In Go, beyond the limits of your imagination, you'll also hit other limits, like those of the garbage collector.

drfuchs 2243 days ago

Very few things have ever been measured accurately to ten significant digits. How much did these numbers change run to run? How many measurements did you take? Were the caches warmed up similarly? Still, point taken.

matklad 2243 days ago

The excessive "precision" is because I've just copy-pasted what the original bench printed.

As for "is this a reliable result", I believe I've performed diligence, appropriate for a HN comment, to make sure that this is not a completely random result. As I've said, I did not investigate this particular bit of code thoroughly. You are welcome to read the linked blog posts, which study the issue in depth.

londons_explore 2243 days ago

Since min(a, min(b,c)) == min(b, min(a,c)), perhaps the compiler should be smart enough to swap the comparisons around if it makes it quicker?

dan-robertson 2243 days ago

I suspect that statement is not true for floats. Possibly you don’t get the same float from min(0,-0) as min(-0,0), and similarly with NaNs. Rust specifies that if one input is NaN then the other is returned but doesn’t say what happens if both are NaN.

fluffything 2243 days ago

> Rust specifies that if one input is NaN then the other is returned but doesn’t say what happens if both are NaN.

It does. If both are NaN a NaN is returned. Note, however, that when Rust says that a NaN is returned, this means that any NaN can be returned. So if you have min(NaN0, NaN0) the result isn't necessarily NaN0, it might be another NaN with a different payload.

dan-robertson 2243 days ago

Right.

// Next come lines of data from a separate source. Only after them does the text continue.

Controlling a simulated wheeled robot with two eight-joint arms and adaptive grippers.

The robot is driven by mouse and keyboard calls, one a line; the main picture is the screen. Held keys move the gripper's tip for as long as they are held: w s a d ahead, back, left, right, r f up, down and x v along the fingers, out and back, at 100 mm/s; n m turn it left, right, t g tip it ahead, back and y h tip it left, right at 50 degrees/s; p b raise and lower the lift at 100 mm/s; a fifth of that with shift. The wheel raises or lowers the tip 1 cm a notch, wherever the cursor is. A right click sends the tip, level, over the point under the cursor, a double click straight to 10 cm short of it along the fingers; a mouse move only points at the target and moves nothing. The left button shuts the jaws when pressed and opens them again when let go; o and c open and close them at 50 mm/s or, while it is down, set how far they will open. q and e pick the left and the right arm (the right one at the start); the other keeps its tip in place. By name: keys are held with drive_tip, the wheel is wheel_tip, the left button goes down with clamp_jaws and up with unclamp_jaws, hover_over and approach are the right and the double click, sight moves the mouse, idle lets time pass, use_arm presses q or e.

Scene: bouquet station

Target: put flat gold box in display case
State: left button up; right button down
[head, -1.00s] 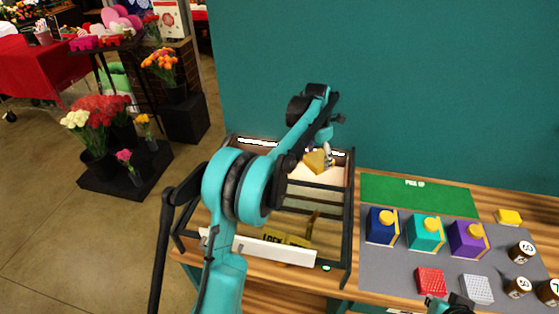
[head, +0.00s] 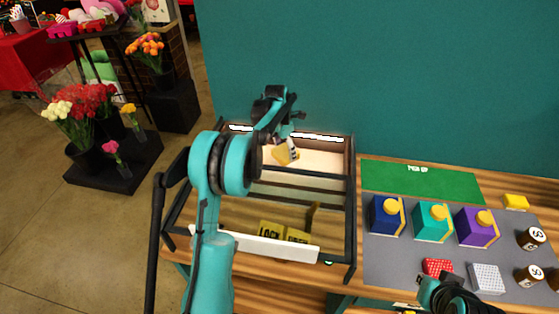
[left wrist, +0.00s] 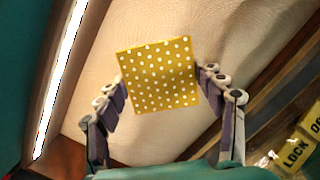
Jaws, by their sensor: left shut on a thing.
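The flat gold box (head: 283,157) with white dots is held by my left gripper (head: 290,149). In the left wrist view the box (left wrist: 158,76) sits between the two fingers of the left gripper (left wrist: 161,84), over a pale lining. The display case (head: 351,205) is a dark-framed case on the wooden bench. The box is at the back part of the case, over its pale interior; I cannot tell whether it touches the surface. My right gripper (head: 450,297) shows at the bottom edge of the head view, its fingers unclear.
A white strip (head: 255,245) and yellow lock signs (head: 284,232) are at the case front. To the right, a grey mat (head: 400,262) holds blue, teal and purple boxes, red and white blocks and jars. A green mat (head: 420,183) behind is clear.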

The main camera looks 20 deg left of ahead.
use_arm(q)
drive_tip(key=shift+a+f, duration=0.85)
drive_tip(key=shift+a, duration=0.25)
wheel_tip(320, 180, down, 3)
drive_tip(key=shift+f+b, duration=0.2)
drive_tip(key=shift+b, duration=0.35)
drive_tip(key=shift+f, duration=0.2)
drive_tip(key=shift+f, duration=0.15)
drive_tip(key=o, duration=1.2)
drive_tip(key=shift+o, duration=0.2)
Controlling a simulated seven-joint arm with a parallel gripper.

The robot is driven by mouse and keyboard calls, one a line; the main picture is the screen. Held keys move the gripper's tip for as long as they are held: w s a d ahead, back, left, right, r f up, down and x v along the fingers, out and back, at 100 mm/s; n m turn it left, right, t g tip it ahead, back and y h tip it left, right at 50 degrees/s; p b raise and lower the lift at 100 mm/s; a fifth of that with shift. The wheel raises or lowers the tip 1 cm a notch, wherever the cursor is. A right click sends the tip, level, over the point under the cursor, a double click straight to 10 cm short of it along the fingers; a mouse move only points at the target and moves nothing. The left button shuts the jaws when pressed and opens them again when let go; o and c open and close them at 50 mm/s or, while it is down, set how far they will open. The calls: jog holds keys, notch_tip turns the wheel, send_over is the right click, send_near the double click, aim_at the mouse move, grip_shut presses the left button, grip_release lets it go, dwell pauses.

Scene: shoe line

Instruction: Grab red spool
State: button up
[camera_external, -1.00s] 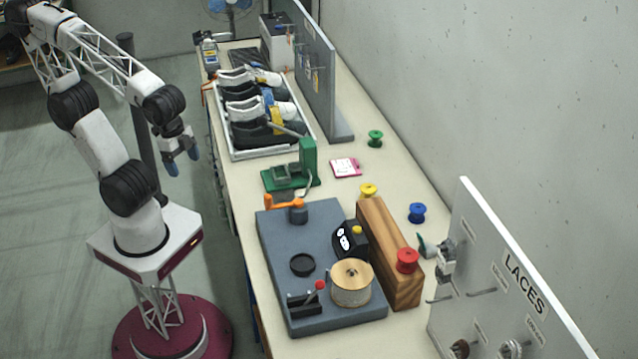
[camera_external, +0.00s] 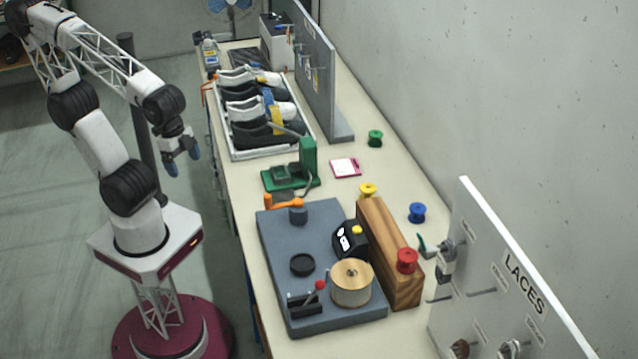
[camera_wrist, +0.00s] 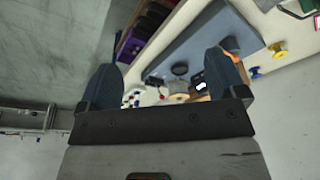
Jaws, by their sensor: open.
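The red spool (camera_external: 407,260) sits on top of the near end of the wooden block (camera_external: 388,250), at the right of the bench in the external view. My gripper (camera_external: 183,164) hangs open and empty over the floor at the left, beside the bench and well apart from the spool. In the wrist view my gripper (camera_wrist: 168,75) shows two blue fingers spread apart, with nothing held between them. I cannot clearly make out the red spool in the wrist view.
A yellow spool (camera_external: 367,191), a blue spool (camera_external: 417,212) and a green spool (camera_external: 375,138) stand on the bench. A grey base (camera_external: 340,318) with a large tan spool (camera_external: 351,284) lies left of the block. The laces board (camera_external: 500,262) rises at the right.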

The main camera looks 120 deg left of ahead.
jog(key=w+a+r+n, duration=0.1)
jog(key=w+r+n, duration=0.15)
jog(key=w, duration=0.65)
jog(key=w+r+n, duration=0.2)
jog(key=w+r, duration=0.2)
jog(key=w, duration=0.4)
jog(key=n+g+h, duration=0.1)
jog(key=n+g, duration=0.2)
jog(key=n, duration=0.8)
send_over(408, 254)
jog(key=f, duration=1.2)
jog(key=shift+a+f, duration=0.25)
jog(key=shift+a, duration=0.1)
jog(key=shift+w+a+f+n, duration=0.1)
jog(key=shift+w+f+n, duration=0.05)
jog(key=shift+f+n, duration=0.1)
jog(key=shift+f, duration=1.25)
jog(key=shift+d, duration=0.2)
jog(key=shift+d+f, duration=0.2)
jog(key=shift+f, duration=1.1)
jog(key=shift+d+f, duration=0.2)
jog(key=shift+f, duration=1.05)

That’s what I was getting at but I didn’t know the NaN-return rule.

gpm 2243 days ago

Hmm, not sure what the llvm semantics look like, but you're right about the assembly semantics, vminsd (the instruction used in the post) is unfortunately not symettric in it's handling on NaN.

https://www.felixcloutier.com/x86/minsd

londons_explore 2243 days ago

NaN's are rarely required on the fast path of any code... The compiler ought to make a 2nd slow implementation for if any NaNs are seen.

fluffything 2243 days ago

Sure, but then it needs to add a branch to detect the inputs, and maybe keep around some state to switch between implementations at run-time.

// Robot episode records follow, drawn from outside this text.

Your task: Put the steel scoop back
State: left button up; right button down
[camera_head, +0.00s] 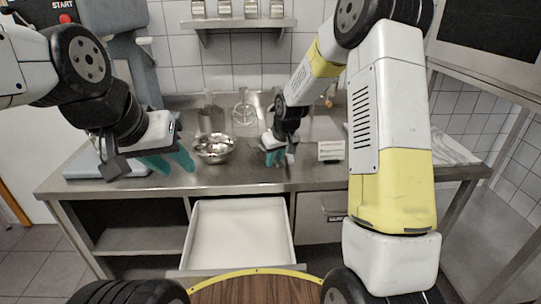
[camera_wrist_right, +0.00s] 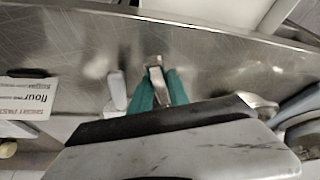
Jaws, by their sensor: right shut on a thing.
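My right gripper (camera_head: 278,157) is over the steel worktop, right of the metal bowl. In the right wrist view, its teal fingers (camera_wrist_right: 152,92) are shut on a narrow shiny metal piece, which looks like the steel scoop's handle (camera_wrist_right: 155,80). The rest of the scoop is hidden or too small to make out. My left gripper (camera_head: 168,162) is over the worktop left of the bowl, its teal fingers apart and nothing seen between them.
The metal bowl (camera_head: 214,158) stands on the worktop (camera_head: 310,178) between my grippers. An empty-looking white drawer (camera_head: 240,235) is pulled out below. A wall shelf (camera_head: 238,23) holds several containers. A pale board (camera_head: 455,150) lies at the right end.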

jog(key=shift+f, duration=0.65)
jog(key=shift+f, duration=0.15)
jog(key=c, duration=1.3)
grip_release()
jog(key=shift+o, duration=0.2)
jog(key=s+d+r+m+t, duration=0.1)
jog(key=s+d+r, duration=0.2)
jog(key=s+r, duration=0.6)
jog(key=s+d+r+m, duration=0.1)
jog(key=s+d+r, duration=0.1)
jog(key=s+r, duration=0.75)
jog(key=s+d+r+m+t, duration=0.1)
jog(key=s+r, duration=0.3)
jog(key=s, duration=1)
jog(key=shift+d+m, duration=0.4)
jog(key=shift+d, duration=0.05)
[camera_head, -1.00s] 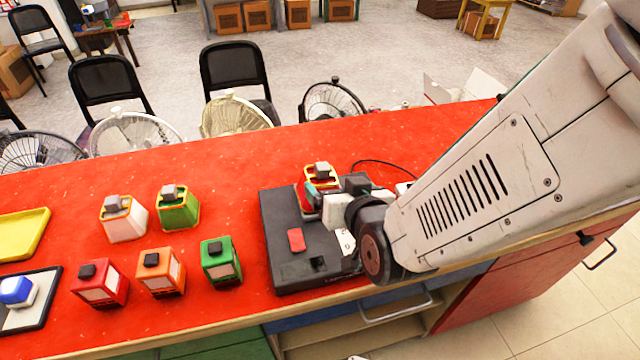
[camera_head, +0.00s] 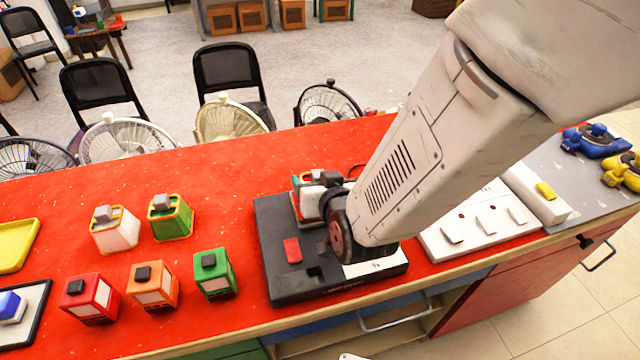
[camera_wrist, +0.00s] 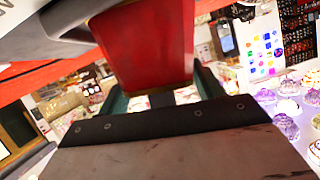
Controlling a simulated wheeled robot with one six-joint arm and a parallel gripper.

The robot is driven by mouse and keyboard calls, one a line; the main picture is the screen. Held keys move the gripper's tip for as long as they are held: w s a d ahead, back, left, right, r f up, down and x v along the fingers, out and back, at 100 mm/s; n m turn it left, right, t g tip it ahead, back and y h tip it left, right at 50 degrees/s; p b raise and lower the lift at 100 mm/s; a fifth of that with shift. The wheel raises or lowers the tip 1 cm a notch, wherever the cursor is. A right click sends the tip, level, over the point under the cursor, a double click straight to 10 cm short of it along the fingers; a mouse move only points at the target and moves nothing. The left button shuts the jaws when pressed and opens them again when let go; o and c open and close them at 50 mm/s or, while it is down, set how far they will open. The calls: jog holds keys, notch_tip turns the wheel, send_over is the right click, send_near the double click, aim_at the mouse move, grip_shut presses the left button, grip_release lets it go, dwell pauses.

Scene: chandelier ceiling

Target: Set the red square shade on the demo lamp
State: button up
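The demo lamp's black base (camera_head: 275,240) lies on the counter with a red square patch on top. The red square shade (camera_head: 296,205), with a yellow edge and a grey knob, stands at or just above the back of the base; my arm partly hides it. My gripper (camera_head: 318,190) is level with it. In the wrist view the red shade (camera_wrist: 150,45) fills the space between the teal fingers of my gripper (camera_wrist: 160,90), which appear shut on it. I cannot tell whether the shade rests on the lamp.
White (camera_head: 115,232), green (camera_head: 172,222), red (camera_head: 88,300), orange (camera_head: 150,287) and second green (camera_head: 213,277) lamp blocks stand left of the base. A yellow tray (camera_head: 15,245) lies far left. A white switch panel (camera_head: 480,225) lies to the right. Fans stand behind the counter.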

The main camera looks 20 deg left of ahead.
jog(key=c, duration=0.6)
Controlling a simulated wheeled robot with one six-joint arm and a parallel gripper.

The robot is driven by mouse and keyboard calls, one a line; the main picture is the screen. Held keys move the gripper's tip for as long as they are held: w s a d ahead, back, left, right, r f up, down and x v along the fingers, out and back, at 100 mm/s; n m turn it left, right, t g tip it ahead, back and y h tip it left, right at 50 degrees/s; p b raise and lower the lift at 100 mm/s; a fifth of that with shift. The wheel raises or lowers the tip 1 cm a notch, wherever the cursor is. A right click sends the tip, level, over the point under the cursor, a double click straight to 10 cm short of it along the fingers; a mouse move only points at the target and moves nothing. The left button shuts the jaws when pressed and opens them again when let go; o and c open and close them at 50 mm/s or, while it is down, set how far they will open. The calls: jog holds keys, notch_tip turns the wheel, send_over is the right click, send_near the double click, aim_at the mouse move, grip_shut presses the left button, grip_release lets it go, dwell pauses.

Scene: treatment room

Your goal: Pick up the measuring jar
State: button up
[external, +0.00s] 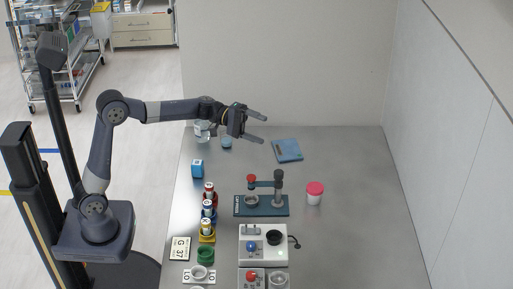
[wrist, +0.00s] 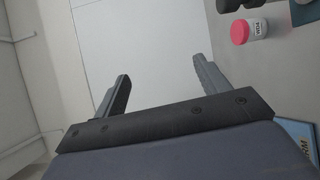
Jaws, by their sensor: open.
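A clear vessel (external: 202,135) that looks like the measuring jar stands at the far left of the grey table, partly hidden behind my arm. A small bluish cup (external: 226,142) stands just right of it; I cannot tell for certain which of the two is the measuring jar. My gripper (external: 262,131) is open and empty above the far part of the table, pointing right, beyond both vessels. In the wrist view my gripper (wrist: 160,78) shows its two fingers wide apart with only wall behind them. Neither vessel is clearly seen in the wrist view.
A blue clipboard-like pad (external: 287,150) lies at the back. A white jar with a pink lid (external: 314,194) stands right, also in the wrist view (wrist: 249,32). A blue box (external: 198,169), several bottles (external: 208,208) and devices (external: 262,243) line the left and front. The right side is clear.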

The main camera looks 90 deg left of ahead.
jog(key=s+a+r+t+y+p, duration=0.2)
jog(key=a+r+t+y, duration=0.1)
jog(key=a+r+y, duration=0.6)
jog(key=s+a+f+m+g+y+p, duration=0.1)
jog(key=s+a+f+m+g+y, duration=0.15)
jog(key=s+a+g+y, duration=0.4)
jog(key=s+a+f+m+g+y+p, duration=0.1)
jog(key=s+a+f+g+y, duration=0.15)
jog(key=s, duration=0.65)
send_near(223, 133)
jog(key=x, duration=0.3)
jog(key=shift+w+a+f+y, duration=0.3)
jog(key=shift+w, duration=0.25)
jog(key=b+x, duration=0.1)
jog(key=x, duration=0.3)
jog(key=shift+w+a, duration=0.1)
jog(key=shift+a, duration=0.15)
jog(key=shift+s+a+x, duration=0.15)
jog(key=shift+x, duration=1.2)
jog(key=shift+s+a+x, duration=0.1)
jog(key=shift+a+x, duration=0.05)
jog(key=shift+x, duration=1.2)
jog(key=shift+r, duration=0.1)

Its far from clear that doing that is, in general, worth it.

arcticbull 2243 days ago

Part of the problem may be they re-implemented `std::cmp::min` at the bottom of the file, I wonder if there's a more optimized version in the stdlib.

gpm 2243 days ago

One of the most frustrating parts of rust (for me), is that `std::cmp::min` (and some other methods) require that their arguments are `Ord` (totally ordered), and floats are only partially order because of NaN, so you can't use std::cmp::min on floats.

shepmaster 2243 days ago

That’s what https://doc.rust-lang.org/std/primitive.f32.html#method.min is for

arcticbull 2243 days ago

I do believe that's quite intentional, due to the inexactness of floating-point values, it's not "right" to do that. There should be a `partial_min` function though, IMO, which has weaker guarantees.

gpm 2243 days ago

It's absolutely intentional, and it's got being technically correct on its side, it's just frustrating.

oxnrtr 2242 days ago

Not really. That Rust forced total order and partial order into a sub-typing relation is a completely unnecessary, self-inflicted wound.

Arnavion 2243 days ago

You can use the ordered_float crate. It has a newtype that cannot hold NaNs and thus impls Ord.

steveklabnik 2243 days ago

Depending on what behavior you want, there’s a bunch of wrapper crates.

jfkebwjsbx 2243 days ago

Yeah, it makes no sense to be the default. Code that expects to treat NaNs is very rare.

arcticbull 2243 days ago

Safety is the whole idea behind Rust, and if you draw the line here, that's neither in line with the Rust ethos, nor particularly valuable. After all, code that "expects to handle" null was pretty rare too ;)

jfkebwjsbx 2243 days ago

NaNs have nothing to do with safety (same for nulls).

It is a common misconception to conflate safety with functional expectations. A program that only calls panic() is perfectly safe.